* GOAL:
Transcribe the lines below verbatim, skipping the images.

Dataset entries:
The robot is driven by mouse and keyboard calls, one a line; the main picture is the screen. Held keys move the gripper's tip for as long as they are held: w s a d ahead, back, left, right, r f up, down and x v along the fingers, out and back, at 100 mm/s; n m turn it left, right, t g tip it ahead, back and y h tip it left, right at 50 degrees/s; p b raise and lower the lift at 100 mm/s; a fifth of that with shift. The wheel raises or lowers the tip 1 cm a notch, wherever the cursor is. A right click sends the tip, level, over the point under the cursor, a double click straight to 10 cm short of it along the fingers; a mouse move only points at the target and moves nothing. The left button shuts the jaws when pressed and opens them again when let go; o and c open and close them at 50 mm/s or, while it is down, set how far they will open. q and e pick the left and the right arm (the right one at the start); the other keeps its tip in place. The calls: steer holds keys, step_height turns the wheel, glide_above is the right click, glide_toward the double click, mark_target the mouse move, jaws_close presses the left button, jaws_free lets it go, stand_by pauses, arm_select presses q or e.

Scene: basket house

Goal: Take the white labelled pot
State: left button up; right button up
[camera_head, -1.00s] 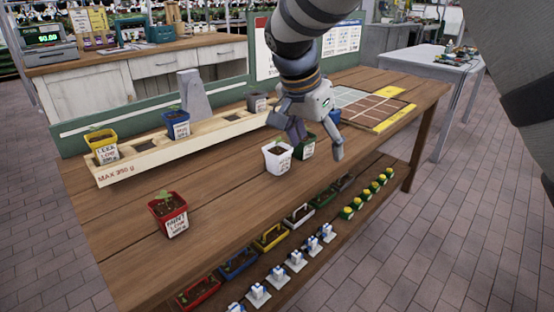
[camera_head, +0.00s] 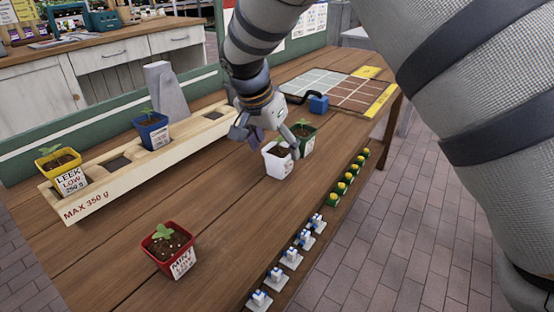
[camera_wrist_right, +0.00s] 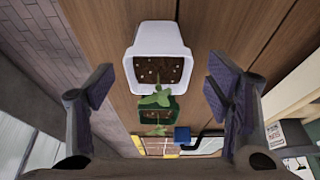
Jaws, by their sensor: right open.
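The white labelled pot (camera_head: 279,164) stands upright on the wooden table, with soil and a small green seedling in it. It also shows in the right wrist view (camera_wrist_right: 158,40), ahead of the fingers. My right gripper (camera_head: 265,142) is open above and beside the white pot. In the right wrist view its two fingers (camera_wrist_right: 158,88) are spread wide with nothing between their pads. The pot is at the top of that view, beyond the fingertips. My left gripper is not in view.
A green pot (camera_head: 304,137) stands close behind the white pot. A red pot (camera_head: 170,255) stands at the front left. A wooden rack (camera_head: 100,189) holds a yellow pot (camera_head: 60,170) and a blue pot (camera_head: 152,131).

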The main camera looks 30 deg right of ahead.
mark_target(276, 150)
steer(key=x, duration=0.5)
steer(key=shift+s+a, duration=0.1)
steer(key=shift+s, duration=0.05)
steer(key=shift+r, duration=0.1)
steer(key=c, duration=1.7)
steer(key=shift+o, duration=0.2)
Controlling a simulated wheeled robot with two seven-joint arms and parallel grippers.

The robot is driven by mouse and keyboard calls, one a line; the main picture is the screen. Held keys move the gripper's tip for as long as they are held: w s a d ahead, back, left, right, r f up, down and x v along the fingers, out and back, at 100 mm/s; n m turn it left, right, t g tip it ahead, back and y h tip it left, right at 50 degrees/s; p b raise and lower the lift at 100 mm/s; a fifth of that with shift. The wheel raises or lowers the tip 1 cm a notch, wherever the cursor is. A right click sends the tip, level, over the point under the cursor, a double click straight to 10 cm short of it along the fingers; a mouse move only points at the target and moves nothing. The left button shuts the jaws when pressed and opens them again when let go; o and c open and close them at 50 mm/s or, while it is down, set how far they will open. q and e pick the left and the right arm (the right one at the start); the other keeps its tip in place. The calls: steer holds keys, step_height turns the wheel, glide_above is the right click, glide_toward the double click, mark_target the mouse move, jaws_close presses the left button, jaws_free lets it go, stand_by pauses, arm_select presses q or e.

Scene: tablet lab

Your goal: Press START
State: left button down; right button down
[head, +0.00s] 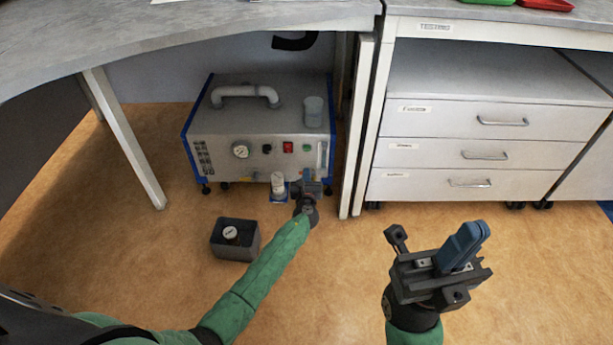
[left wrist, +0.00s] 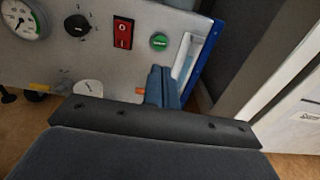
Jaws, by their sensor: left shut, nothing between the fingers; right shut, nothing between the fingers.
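The machine (head: 262,121) is a grey box with blue edges on the floor under the desk. Its front panel carries a green button (head: 307,148), whose label is too small to read, beside a red switch (head: 288,147). The left wrist view shows the green button (left wrist: 159,41) and the red switch (left wrist: 124,33) closer. My left gripper (head: 312,186) is shut and empty, low in front of the panel. Its blue fingertips (left wrist: 161,80) appear just below the green button, apart from it in the picture. My right gripper (head: 462,244) is shut and empty over the floor at right.
A round gauge (head: 241,150) and a black knob (head: 267,149) sit left of the switch. A clear cup (head: 314,111) stands on the machine. A white desk leg (head: 355,150) and drawers (head: 480,155) stand to the right.

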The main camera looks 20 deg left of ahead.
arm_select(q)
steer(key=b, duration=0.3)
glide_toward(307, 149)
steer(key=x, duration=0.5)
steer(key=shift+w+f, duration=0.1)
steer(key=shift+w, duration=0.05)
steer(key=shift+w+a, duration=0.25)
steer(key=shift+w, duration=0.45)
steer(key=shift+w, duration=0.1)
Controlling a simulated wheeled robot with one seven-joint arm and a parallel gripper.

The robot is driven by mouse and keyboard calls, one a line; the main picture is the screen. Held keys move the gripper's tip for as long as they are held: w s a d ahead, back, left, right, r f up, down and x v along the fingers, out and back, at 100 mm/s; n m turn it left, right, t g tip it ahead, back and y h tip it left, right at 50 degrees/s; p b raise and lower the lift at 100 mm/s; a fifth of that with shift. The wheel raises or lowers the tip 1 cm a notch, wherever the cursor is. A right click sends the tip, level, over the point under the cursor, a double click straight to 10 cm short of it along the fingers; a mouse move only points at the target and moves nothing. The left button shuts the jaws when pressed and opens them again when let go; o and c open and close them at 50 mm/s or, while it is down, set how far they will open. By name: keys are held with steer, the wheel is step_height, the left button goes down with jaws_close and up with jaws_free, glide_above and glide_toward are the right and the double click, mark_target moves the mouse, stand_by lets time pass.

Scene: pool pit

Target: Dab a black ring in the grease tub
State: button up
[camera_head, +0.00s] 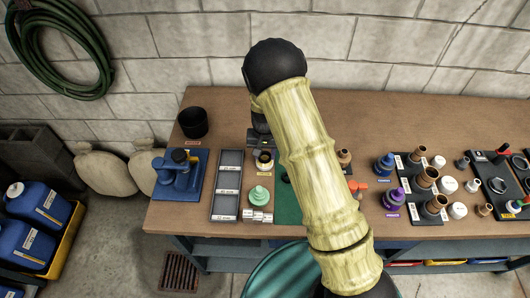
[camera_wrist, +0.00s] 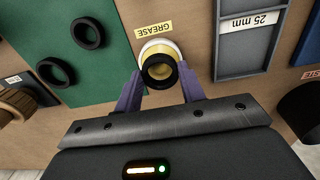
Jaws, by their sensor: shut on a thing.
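My gripper (camera_wrist: 160,78) is shut on a black ring (camera_wrist: 160,84), seen in the wrist view with one finger on each side of it. The ring is over the grease tub (camera_wrist: 147,47), a small white cup with yellow grease. Yellow shows through the ring's hole. I cannot tell whether the ring touches the grease. A label reading GREASE lies beside the tub. In the head view the tub (camera_head: 264,166) stands on the bench below my gripper (camera_head: 262,145), which my arm partly hides.
Two more black rings (camera_wrist: 101,33) (camera_wrist: 41,72) lie on a green mat (camera_wrist: 95,80) beside the tub. A grey compartment tray (camera_wrist: 232,75) marked 25 mm stands on the tub's other side. A blue device (camera_head: 180,172) and a black cup (camera_head: 193,123) are at the bench's left.

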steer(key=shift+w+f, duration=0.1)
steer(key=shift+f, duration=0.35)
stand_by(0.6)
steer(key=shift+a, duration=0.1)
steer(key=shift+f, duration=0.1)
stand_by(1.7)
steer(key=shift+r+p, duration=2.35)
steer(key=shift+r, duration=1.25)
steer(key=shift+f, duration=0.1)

* RESPONSE TO THE EXERCISE:
The robot is driven by mouse and keyboard calls, one a line; the main picture is the screen. Held keys move the gripper's tip for as long as they are held: w s a d ahead, back, left, right, r f up, down and x v along the fingers, out and back, at 100 mm/s; n m turn it left, right, t g tip it ahead, back and y h tip it left, right at 50 degrees/s; p b raise and lower the lift at 100 mm/s; a fifth of that with shift. The wheel raises or lowers the tip 1 cm a notch, wherever the cursor is. A right click sends the tip, level, over the point under the cursor, a double click straight to 10 cm short of it along the fingers; a mouse move only points at the target and moves nothing. The left button shuts the jaws when pressed and opens them again when let go; o and c open and close them at 50 mm/s or, while it is down, set how far they will open. q and e pick the left and the right arm (the right one at the start); the other keeps its tip in place. The calls: steer holds keys, step_height turns the wheel, glide_above is the right click, glide_toward the double click, mark_target the mouse move, jaws_close presses the left button, jaws_free lets it go, stand_by pauses, arm_select presses q or e.

Scene: basket house

Goal: Take the white labelled pot
State: left button up; right button up
[camera_head, -1.00s] 
[camera_head, +0.00s] 
[camera_wrist_right, +0.00s] 
Jaws, by their sensor: right open.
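The white labelled pot (camera_head: 279,164) stands upright on the wooden table, with soil and a small green seedling in it. It also shows in the right wrist view (camera_wrist_right: 158,40), ahead of the fingers. My right gripper (camera_head: 265,142) is open above and beside the white pot. In the right wrist view its two fingers (camera_wrist_right: 158,88) are spread wide with nothing between their pads. The pot is at the top of that view, beyond the fingertips. My left gripper is not in view.
A green pot (camera_head: 304,137) stands close behind the white pot. A red pot (camera_head: 170,255) stands at the front left. A wooden rack (camera_head: 100,189) holds a yellow pot (camera_head: 60,170) and a blue pot (camera_head: 152,131).

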The main camera looks 30 deg right of ahead.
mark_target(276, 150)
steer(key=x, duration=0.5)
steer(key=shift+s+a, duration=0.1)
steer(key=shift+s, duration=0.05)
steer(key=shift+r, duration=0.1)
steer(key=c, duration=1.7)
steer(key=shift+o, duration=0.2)
Controlling a simulated wheeled robot with two seven-joint arms and parallel grippers.

The robot is driven by mouse and keyboard calls, one a line; the main picture is the screen. Held keys move the gripper's tip for as long as they are held: w s a d ahead, back, left, right, r f up, down and x v along the fingers, out and back, at 100 mm/s; n m turn it left, right, t g tip it ahead, back and y h tip it left, right at 50 degrees/s; p b raise and lower the lift at 100 mm/s; a fifth of that with shift. The wheel raises or lowers the tip 1 cm a notch, wherever the cursor is. A right click sends the tip, level, over the point under the cursor, a double click straight to 10 cm short of it along the fingers; a mouse move only points at the target and moves nothing. The left button shuts the jaws when pressed and opens them again when let go; o and c open and close them at 50 mm/s or, while it is down, set how far they will open. q and e pick the left and the right arm (the right one at the start); the other keeps its tip in place. The calls: steer holds keys, step_height turns the wheel, glide_above is the right click, glide_toward the double click, mark_target the mouse move, jaws_close presses the left button, jaws_free lets it go, stand_by pauses, arm_select presses q or e.

Scene: tablet lab

Your goal: Press START
State: left button down; right button down
[head, +0.00s] 
[left wrist, +0.00s] 
Jaws, by their sensor: left shut, nothing between the fingers; right shut, nothing between the fingers.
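The machine (head: 262,121) is a grey box with blue edges on the floor under the desk. Its front panel carries a green button (head: 307,148), whose label is too small to read, beside a red switch (head: 288,147). The left wrist view shows the green button (left wrist: 159,41) and the red switch (left wrist: 124,33) closer. My left gripper (head: 312,186) is shut and empty, low in front of the panel. Its blue fingertips (left wrist: 161,80) appear just below the green button, apart from it in the picture. My right gripper (head: 462,244) is shut and empty over the floor at right.
A round gauge (head: 241,150) and a black knob (head: 267,149) sit left of the switch. A clear cup (head: 314,111) stands on the machine. A white desk leg (head: 355,150) and drawers (head: 480,155) stand to the right.

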The main camera looks 20 deg left of ahead.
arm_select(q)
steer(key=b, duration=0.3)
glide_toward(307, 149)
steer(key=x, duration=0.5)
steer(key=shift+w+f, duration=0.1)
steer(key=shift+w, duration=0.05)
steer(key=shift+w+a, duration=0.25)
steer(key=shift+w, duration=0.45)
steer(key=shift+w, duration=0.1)
Controlling a simulated wheeled robot with one seven-joint arm and a parallel gripper.

The robot is driven by mouse and keyboard calls, one a line; the main picture is the screen. Held keys move the gripper's tip for as long as they are held: w s a d ahead, back, left, right, r f up, down and x v along the fingers, out and back, at 100 mm/s; n m turn it left, right, t g tip it ahead, back and y h tip it left, right at 50 degrees/s; p b raise and lower the lift at 100 mm/s; a fifth of that with shift. The wheel raises or lowers the tip 1 cm a notch, wherever the cursor is. A right click sends the tip, level, over the point under the cursor, a double click straight to 10 cm short of it along the fingers; a mouse move only points at the target and moves nothing. The left button shuts the jaws when pressed and opens them again when let go; o and c open and close them at 50 mm/s or, while it is down, set how far they will open. By name: keys are held with steer, the wheel is step_height, the left button goes down with jaws_close and up with jaws_free, glide_above and glide_toward are the right and the double click, mark_target moves the mouse, stand_by lets time pass.

Scene: pool pit

Target: Dab a black ring in the grease tub
State: button up
[camera_head, +0.00s] 
[camera_wrist, +0.00s] 
Jaws, by their sensor: shut on a thing.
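My gripper (camera_wrist: 160,78) is shut on a black ring (camera_wrist: 160,84), seen in the wrist view with one finger on each side of it. The ring is over the grease tub (camera_wrist: 147,47), a small white cup with yellow grease. Yellow shows through the ring's hole. I cannot tell whether the ring touches the grease. A label reading GREASE lies beside the tub. In the head view the tub (camera_head: 264,166) stands on the bench below my gripper (camera_head: 262,145), which my arm partly hides.
Two more black rings (camera_wrist: 101,33) (camera_wrist: 41,72) lie on a green mat (camera_wrist: 95,80) beside the tub. A grey compartment tray (camera_wrist: 232,75) marked 25 mm stands on the tub's other side. A blue device (camera_head: 180,172) and a black cup (camera_head: 193,123) are at the bench's left.

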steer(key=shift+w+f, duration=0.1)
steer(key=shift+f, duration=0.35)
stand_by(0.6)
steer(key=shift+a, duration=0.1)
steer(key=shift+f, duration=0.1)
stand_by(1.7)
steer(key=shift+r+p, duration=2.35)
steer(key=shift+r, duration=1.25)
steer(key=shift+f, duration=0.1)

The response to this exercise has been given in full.